Exercise directions: Write the listing below out again exactly, dropping the images.

Source excerpt:
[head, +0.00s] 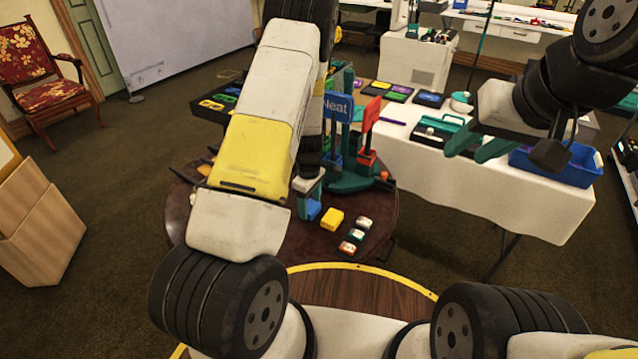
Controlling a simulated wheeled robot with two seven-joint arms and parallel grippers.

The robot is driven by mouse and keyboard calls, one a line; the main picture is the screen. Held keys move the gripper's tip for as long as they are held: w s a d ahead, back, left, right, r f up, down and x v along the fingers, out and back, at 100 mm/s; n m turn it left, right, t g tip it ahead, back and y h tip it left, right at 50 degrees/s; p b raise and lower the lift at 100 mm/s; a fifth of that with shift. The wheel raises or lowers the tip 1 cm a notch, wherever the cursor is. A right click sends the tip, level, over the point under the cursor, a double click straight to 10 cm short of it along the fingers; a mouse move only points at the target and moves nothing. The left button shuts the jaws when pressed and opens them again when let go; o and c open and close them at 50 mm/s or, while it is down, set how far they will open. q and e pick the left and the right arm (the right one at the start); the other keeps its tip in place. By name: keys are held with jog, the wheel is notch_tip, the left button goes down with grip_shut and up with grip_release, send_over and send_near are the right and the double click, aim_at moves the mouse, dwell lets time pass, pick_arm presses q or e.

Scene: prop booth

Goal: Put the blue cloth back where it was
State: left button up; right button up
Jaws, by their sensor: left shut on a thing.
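The blue cloth (313,209) shows as a small blue piece just above or against the dark round table (378,225). I cannot tell whether it touches the table. My left gripper (310,197) is shut on it, pointing down, and my left arm hides much of the table behind it. My right gripper (478,149) is raised in front of the white-covered table, with its teal fingers apart and nothing seen between them.
A yellow block (332,218) and several small boxes (356,235) lie right of the cloth. Behind stands a teal rack with a blue "Neat" sign (338,110) and a red sign (371,114). A blue bin (555,168) sits on the white-covered table (430,181).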

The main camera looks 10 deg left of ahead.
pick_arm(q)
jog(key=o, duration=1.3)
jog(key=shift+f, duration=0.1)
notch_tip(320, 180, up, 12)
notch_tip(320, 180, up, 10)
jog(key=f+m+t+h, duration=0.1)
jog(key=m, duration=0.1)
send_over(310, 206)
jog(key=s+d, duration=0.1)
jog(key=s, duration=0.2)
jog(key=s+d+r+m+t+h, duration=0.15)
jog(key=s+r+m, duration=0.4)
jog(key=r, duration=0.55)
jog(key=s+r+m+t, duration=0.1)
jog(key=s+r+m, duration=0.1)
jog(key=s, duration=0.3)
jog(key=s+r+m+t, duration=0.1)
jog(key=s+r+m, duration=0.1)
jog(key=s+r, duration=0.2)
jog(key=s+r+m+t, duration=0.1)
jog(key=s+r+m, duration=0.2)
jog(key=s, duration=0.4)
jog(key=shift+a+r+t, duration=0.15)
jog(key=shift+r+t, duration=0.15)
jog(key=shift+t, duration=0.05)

Task response:
[head, +0.00s] 
Controlling a simulated wheeled robot with two seven-joint arms and parallel grippers.

The robot is driven by mouse and keyboard calls, one a line; the main picture is the screen. Held keys move the gripper's tip for as long as they are held: w s a d ahead, back, left, right, r f up, down and x v along the fingers, out and back, at 100 mm/s; n m turn it left, right, t g tip it ahead, back and y h tip it left, right at 50 degrees/s; p b raise and lower the lift at 100 mm/s; a fifth of that with shift. The wheel raises or lowers the tip 1 cm a notch, wherever the cursor is. A right click sends the tip, level, over the point under the cursor, a double click straight to 10 cm short of it along the fingers; a mouse move only points at the target and moves nothing. The left button shuts the jaws when pressed and opens them again when let go; o and c open and close them at 50 mm/s or, while it is down, set how far they will open. q and e pick the left and the right arm (the right one at the start); the other keeps its tip in place. By name: keys are held with jog, the wheel is notch_tip, the left button goes down with grip_shut and up with grip_release, send_over and send_near are the right and the double click, aim_at moves the mouse, dwell lets time pass, pick_arm presses q or e.

Scene: prop booth

Goal: Put the blue cloth back where it was
State: left button up; right button up
Jaws, by their sensor: left shut on a thing.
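The blue cloth (313,209) shows as a small blue piece just above or against the dark round table (378,225). I cannot tell whether it touches the table. My left gripper (310,197) is shut on it, pointing down, and my left arm hides much of the table behind it. My right gripper (478,149) is raised in front of the white-covered table, with its teal fingers apart and nothing seen between them.
A yellow block (332,218) and several small boxes (356,235) lie right of the cloth. Behind stands a teal rack with a blue "Neat" sign (338,110) and a red sign (371,114). A blue bin (555,168) sits on the white-covered table (430,181).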

The main camera looks 10 deg left of ahead.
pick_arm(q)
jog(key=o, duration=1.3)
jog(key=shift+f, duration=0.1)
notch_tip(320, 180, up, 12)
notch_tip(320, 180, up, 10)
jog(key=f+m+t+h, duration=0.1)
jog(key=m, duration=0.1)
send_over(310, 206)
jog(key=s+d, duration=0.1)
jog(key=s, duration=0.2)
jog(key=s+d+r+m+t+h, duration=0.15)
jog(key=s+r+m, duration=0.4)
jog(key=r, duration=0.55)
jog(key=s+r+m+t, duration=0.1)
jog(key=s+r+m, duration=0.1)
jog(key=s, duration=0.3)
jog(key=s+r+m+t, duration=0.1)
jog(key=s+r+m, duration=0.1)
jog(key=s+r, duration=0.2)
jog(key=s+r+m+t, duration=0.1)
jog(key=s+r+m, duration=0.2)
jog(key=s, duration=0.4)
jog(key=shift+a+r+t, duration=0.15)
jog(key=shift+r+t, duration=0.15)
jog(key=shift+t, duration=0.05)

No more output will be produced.